Two local seniors are warning the public about recent scams.
Mona Kavanagh received a cheque in the mail for $3,994 congratulating her for being hired to work as a mystery shopper.
“I was supposed to deposit the cheque in my account and then send $1,000 Western Union transfers to two different people,” Kavanagh said.
Knowing immediately it was a scam, Kavanagh ignored the offer, but decided to warn other people so they don’t fall victim.
“I’m 78 and could have used another job,” she chuckled.
Charlie Simmons wasn’t as lucky.

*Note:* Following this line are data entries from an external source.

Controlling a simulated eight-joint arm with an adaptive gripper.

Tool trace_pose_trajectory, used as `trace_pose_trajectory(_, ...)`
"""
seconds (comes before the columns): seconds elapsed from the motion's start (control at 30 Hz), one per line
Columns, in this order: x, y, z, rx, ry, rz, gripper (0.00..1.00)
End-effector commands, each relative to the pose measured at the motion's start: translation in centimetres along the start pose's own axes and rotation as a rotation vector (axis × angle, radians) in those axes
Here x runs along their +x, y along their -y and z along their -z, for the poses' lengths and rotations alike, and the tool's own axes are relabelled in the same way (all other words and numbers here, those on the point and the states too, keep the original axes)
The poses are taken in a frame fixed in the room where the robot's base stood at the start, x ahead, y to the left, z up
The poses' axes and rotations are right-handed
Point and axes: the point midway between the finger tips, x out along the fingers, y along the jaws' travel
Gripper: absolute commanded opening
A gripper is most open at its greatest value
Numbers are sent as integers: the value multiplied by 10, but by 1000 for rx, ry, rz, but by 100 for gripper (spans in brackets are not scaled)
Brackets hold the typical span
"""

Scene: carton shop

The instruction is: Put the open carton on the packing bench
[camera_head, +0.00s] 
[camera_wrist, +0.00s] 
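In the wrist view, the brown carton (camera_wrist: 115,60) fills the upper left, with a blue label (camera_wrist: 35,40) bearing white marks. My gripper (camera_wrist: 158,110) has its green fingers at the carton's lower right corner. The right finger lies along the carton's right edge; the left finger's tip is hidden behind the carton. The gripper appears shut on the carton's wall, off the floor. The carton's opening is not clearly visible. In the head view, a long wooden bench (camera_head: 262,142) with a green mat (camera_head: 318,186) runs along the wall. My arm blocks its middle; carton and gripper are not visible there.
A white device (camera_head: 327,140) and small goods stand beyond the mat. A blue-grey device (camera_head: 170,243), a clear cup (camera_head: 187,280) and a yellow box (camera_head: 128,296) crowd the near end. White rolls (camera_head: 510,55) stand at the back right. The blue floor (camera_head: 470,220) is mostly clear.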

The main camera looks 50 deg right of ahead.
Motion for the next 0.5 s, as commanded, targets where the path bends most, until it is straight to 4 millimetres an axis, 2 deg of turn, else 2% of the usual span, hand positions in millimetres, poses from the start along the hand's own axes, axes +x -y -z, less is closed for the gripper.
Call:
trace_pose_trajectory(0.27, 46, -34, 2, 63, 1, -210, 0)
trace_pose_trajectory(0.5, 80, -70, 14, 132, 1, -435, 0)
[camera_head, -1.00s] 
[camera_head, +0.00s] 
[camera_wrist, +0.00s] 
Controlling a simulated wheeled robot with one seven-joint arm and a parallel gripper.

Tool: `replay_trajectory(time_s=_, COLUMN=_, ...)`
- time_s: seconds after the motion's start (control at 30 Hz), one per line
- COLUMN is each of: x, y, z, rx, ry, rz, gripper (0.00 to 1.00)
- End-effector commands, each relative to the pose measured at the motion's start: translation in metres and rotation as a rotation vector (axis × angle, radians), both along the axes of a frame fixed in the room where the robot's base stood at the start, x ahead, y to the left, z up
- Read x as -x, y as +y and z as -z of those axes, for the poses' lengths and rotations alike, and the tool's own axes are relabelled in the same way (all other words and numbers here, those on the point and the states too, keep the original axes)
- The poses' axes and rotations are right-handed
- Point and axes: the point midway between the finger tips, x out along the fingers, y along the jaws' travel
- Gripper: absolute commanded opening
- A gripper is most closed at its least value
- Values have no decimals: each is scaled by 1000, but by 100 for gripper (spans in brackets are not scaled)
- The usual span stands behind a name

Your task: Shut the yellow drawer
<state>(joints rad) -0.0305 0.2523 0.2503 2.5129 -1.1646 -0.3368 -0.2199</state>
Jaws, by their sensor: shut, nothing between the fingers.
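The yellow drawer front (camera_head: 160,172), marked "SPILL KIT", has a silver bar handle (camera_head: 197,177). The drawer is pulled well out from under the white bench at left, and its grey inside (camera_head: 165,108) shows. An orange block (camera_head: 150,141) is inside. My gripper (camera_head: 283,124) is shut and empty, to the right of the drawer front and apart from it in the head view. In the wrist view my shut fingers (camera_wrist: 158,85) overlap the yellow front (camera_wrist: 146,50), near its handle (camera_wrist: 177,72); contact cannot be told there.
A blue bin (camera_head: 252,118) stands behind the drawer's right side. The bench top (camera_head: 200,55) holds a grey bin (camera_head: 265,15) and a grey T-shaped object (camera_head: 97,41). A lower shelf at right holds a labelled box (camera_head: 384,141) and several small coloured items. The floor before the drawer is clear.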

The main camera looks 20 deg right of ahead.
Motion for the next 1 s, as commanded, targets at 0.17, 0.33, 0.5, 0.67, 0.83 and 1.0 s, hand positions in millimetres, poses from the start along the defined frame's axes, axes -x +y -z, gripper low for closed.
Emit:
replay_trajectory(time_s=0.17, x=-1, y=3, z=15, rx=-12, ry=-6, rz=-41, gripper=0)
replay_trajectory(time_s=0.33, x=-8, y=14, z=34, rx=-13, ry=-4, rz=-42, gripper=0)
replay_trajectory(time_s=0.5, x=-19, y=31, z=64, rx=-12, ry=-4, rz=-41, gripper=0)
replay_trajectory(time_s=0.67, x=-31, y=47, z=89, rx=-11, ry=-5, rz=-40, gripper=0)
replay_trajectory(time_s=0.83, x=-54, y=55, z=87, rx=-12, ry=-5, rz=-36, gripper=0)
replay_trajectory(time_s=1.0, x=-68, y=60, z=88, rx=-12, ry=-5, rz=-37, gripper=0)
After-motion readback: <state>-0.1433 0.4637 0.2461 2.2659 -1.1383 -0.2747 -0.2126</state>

Earlier this week he was scammed of $4,000.
He received a call from a lawyer claiming Simmons’ granddaughter was in jail, charged with drunk driving and hitting someone.
“He had one of those voices that could melt your heart,” Simmons said of the scammer.
On two separate trips to Western Union, Simmons transferred money to a Barbara Parker in Ontario.
“I have to say, that Western Union tried to stop me, but I told them to do what I told them to do,” Simmons said. “When I went back the third time they outright refused, telling me something wasn’t right.”
It wasn’t until Simmons saw his granddaughter’s husband’s vehicle parked at work that he realized something was wrong.
“Why would he be at work if his wife was in jail?” Simmons thought.
Western Union has a flyer aimed at protecting people from fraud.
“You should not proceed with transactions if it is to a grandchild, friend or family member for an emergency situation you have not personally confirmed,” the flyer warns.